### Problem statement:
A verbatim copy is needed of the lines from the one containing "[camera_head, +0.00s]" down to the one containing "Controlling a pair", inclusive. Print it with no pictures.

Robot control records:
══════════
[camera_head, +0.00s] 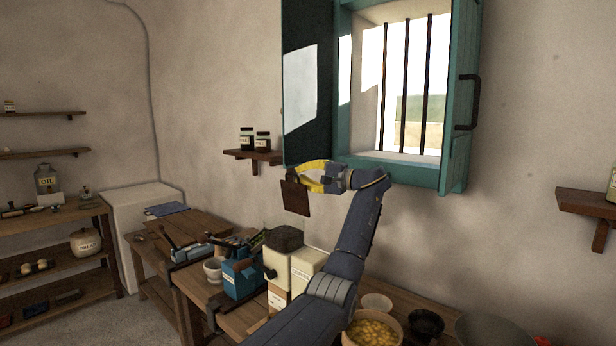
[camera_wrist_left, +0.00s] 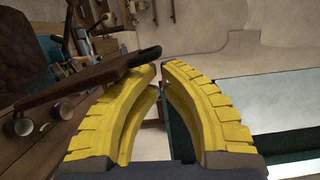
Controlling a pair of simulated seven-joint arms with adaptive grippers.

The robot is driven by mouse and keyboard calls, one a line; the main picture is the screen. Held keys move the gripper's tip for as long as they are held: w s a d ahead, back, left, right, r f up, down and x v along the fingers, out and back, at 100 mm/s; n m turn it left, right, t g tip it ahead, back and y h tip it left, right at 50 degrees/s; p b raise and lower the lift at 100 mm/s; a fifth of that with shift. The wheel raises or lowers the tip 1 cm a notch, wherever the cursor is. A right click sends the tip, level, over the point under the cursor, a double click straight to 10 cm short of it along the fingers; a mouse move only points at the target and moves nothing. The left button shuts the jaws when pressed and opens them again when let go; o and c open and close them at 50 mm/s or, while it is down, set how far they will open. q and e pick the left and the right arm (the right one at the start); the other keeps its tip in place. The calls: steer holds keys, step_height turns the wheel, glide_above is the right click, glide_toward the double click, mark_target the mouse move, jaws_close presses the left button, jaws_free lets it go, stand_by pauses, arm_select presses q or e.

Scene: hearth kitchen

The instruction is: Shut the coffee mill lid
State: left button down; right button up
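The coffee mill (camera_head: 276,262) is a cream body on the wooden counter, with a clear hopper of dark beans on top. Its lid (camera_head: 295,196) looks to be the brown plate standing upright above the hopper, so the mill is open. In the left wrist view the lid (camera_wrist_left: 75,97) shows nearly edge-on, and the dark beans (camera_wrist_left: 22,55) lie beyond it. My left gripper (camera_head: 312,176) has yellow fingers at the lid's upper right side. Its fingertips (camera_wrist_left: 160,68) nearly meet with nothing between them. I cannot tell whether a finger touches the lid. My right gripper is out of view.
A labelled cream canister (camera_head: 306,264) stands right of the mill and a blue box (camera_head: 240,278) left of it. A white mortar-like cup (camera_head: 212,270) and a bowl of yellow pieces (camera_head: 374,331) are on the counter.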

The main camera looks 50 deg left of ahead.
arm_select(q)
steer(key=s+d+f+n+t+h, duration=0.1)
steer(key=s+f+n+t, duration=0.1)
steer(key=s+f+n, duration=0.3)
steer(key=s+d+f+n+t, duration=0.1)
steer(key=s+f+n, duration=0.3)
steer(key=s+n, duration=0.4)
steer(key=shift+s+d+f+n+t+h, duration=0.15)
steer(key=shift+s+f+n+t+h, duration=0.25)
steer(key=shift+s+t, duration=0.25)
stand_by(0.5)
══════════
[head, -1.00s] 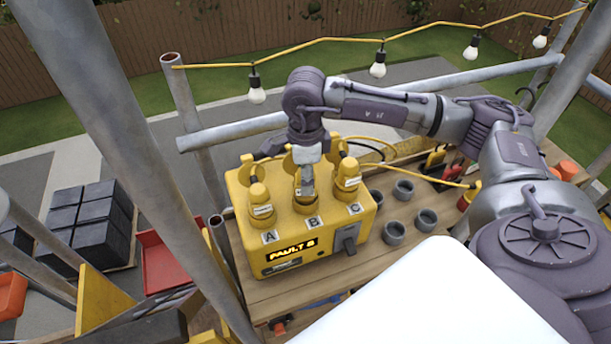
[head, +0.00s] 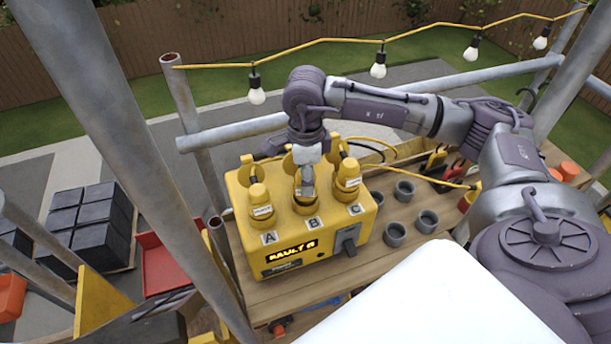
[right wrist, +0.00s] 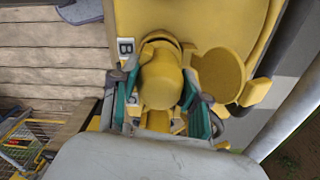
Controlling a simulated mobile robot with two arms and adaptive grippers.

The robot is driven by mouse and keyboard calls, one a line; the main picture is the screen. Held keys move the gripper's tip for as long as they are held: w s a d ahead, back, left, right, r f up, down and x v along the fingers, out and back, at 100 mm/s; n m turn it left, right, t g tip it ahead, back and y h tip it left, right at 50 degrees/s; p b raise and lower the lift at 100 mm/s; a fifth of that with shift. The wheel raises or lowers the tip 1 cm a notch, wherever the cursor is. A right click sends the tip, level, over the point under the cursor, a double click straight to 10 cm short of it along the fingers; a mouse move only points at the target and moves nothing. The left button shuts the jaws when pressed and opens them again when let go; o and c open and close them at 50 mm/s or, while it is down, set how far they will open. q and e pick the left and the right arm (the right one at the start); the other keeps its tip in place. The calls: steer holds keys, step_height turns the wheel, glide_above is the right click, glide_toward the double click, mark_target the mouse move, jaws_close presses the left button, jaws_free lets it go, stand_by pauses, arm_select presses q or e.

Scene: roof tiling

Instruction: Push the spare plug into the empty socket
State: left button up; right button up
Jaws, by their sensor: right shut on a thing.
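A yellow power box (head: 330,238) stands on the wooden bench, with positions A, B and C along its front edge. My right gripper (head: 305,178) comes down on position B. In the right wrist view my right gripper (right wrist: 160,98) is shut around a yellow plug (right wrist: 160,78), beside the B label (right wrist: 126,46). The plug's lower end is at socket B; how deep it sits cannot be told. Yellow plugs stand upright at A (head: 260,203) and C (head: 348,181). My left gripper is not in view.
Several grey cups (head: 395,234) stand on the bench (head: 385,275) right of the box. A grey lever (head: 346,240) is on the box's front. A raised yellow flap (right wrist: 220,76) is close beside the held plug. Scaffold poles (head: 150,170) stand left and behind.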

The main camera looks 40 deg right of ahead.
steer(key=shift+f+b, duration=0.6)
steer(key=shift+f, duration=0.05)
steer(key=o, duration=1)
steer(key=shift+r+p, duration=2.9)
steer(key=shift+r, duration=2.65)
══════════
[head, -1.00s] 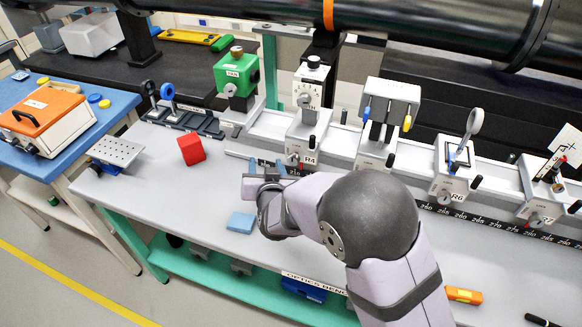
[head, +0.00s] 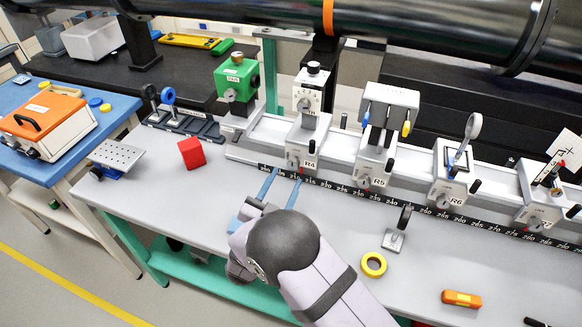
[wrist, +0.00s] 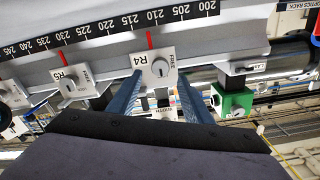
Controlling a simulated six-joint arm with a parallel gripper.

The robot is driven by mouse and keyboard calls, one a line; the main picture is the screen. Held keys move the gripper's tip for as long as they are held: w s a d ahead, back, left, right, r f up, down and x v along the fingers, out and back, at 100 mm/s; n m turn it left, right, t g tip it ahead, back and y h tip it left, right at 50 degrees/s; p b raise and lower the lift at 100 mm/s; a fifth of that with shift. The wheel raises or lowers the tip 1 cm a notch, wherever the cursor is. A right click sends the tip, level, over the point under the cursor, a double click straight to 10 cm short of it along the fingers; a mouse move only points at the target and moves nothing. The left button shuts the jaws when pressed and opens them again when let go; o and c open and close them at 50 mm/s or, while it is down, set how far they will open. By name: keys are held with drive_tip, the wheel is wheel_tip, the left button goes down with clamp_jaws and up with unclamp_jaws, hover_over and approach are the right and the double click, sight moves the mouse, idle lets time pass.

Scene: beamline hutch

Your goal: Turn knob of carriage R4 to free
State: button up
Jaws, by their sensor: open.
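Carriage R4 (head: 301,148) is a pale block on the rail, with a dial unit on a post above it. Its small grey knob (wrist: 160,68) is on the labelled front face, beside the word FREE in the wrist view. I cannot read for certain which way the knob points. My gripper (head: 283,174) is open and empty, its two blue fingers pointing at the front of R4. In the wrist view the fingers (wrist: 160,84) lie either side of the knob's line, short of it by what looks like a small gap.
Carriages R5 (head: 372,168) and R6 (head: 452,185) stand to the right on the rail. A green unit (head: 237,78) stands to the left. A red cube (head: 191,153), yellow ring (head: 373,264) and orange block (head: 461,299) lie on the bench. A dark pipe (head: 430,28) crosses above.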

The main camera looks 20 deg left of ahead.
══════════
### Correct result:
[camera_head, +0.00s] 
[camera_wrist_left, +0.00s] 
Controlling a pair of simulated seven-joint arms with adaptive grippers.

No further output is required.